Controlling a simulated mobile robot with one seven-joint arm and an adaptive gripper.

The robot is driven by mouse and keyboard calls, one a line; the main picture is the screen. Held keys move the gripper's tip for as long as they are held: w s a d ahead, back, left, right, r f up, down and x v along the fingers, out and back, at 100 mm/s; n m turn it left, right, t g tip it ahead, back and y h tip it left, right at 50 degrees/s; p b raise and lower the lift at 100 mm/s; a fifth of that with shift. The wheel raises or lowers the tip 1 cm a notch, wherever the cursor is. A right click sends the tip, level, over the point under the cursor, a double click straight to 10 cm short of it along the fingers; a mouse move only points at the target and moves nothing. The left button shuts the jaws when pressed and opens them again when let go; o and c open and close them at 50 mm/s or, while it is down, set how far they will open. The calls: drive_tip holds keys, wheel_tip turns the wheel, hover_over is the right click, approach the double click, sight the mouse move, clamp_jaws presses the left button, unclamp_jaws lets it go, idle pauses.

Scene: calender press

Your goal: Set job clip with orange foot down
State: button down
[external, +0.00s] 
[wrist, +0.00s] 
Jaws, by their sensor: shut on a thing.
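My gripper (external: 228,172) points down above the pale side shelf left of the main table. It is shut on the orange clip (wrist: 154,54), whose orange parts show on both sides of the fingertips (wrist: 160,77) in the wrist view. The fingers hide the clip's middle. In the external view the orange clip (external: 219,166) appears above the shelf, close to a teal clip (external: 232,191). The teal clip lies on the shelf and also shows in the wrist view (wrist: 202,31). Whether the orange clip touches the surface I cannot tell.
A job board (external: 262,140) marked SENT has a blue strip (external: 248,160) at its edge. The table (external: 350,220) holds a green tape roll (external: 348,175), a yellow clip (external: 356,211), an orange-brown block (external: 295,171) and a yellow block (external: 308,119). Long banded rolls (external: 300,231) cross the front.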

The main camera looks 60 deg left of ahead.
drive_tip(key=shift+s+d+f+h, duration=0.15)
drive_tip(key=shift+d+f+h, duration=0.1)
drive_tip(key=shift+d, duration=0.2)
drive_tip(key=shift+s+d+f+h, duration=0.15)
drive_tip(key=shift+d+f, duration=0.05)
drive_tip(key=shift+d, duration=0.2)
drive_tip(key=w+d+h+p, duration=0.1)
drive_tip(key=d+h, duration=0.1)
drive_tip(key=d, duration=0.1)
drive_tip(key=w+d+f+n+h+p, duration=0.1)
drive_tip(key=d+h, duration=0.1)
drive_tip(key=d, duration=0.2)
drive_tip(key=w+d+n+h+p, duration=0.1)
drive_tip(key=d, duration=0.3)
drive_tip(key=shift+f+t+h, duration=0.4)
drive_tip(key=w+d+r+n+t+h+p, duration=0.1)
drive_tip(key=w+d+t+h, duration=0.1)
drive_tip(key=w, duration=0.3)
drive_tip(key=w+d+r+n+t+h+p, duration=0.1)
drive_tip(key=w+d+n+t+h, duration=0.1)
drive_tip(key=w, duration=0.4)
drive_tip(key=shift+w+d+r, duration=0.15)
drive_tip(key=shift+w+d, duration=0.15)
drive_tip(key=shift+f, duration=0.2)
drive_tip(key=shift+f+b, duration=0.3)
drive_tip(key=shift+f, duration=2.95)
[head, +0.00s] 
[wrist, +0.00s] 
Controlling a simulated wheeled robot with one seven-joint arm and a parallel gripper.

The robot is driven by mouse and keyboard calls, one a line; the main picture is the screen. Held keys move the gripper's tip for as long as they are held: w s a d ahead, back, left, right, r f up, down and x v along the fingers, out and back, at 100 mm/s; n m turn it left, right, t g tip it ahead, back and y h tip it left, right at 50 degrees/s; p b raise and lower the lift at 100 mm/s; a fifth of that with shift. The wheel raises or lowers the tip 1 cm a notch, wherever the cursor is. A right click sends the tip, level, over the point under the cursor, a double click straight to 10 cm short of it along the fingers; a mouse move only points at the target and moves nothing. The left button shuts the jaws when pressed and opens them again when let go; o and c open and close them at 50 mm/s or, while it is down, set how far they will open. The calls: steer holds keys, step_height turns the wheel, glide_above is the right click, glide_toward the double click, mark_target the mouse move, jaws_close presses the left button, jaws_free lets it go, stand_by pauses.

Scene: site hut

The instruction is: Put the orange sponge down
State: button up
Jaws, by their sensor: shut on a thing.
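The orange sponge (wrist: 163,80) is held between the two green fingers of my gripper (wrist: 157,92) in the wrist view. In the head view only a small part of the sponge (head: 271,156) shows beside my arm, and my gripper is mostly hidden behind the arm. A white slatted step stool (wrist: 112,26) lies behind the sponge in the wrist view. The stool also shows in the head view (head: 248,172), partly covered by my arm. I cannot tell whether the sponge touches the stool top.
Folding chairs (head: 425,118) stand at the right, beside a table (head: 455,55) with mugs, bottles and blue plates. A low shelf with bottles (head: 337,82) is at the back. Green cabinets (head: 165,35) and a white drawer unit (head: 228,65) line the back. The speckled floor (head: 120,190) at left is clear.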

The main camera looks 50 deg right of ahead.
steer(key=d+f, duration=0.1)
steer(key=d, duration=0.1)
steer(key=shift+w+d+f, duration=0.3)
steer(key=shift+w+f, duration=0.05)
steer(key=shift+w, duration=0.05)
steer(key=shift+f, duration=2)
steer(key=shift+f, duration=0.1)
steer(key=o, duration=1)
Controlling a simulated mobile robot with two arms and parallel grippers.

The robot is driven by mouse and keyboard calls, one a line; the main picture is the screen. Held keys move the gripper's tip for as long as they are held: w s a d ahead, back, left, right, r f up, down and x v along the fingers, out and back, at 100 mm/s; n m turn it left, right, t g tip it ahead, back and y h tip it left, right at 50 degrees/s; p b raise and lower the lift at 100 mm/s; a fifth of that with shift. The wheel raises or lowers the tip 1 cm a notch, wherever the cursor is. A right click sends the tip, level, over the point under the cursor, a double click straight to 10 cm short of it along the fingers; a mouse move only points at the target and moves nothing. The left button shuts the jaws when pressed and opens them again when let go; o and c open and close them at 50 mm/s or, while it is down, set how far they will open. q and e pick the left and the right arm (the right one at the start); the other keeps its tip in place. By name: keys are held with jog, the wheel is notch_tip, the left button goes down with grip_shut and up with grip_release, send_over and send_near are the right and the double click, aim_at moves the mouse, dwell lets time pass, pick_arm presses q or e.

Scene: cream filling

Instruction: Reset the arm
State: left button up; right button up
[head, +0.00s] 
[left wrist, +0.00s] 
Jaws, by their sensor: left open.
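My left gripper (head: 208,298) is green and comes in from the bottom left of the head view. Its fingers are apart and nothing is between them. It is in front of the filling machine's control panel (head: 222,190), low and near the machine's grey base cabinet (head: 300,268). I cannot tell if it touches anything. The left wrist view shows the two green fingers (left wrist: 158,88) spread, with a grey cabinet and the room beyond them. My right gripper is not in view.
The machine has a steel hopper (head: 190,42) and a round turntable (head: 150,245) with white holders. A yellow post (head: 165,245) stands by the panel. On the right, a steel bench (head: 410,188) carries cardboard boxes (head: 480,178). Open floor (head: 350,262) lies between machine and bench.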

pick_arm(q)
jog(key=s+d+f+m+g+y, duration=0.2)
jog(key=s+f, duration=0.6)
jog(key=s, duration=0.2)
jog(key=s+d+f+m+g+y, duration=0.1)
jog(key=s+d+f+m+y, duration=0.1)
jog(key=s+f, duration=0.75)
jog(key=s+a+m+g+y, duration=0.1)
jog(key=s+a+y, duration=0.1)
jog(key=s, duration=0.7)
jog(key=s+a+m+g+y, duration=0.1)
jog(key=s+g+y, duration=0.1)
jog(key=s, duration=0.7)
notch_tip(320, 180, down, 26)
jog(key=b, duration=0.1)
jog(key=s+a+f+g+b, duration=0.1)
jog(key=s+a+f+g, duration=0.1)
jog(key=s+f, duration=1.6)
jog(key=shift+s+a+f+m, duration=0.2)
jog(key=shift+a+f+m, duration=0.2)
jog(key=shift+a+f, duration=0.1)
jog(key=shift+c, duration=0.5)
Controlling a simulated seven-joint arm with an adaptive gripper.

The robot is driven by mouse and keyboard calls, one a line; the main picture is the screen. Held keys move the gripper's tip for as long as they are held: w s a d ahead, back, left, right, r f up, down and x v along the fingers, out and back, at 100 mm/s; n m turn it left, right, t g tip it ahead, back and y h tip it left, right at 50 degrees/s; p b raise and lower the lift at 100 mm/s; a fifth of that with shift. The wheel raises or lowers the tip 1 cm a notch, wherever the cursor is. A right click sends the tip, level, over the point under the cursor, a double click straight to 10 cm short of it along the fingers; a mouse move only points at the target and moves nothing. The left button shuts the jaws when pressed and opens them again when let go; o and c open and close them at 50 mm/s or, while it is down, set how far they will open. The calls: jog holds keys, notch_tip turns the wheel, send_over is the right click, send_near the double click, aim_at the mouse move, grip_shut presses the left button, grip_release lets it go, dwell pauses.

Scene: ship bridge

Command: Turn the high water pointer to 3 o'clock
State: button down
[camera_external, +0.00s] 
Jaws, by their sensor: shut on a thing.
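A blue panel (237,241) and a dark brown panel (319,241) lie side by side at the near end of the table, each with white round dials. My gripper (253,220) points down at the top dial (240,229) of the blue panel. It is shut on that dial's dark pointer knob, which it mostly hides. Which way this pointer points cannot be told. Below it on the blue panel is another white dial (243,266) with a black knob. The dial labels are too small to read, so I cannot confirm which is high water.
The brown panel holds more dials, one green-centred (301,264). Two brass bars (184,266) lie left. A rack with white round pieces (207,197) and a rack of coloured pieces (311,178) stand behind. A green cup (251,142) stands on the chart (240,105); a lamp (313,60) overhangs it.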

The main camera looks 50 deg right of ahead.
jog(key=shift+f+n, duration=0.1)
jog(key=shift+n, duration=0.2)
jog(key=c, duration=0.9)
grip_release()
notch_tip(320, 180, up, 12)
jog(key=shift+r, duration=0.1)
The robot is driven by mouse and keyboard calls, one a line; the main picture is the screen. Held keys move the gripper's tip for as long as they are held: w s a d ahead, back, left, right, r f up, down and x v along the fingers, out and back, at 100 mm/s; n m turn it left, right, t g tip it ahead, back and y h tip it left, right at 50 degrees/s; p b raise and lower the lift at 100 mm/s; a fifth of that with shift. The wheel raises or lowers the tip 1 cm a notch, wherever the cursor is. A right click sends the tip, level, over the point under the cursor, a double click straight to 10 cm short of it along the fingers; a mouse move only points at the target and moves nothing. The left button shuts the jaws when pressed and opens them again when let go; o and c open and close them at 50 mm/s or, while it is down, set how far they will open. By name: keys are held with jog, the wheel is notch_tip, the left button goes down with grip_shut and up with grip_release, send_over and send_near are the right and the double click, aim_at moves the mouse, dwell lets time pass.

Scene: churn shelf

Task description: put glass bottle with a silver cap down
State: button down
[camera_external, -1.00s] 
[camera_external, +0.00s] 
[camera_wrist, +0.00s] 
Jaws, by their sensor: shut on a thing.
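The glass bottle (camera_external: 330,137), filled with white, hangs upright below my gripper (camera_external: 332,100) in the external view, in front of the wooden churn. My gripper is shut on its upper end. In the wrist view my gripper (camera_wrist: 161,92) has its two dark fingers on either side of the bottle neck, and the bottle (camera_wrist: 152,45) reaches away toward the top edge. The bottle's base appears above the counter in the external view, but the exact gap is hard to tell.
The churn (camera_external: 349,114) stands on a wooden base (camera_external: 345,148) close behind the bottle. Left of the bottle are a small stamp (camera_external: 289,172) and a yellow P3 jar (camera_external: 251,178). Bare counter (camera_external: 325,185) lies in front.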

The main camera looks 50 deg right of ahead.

————

* **Exercise**:
Look through the listing above. Pick out each line with "mobile" and copy it.

* **Complete output**:
Controlling a simulated mobile robot with one seven-joint arm and an adaptive gripper.
Controlling a simulated mobile robot with two arms and parallel grippers.

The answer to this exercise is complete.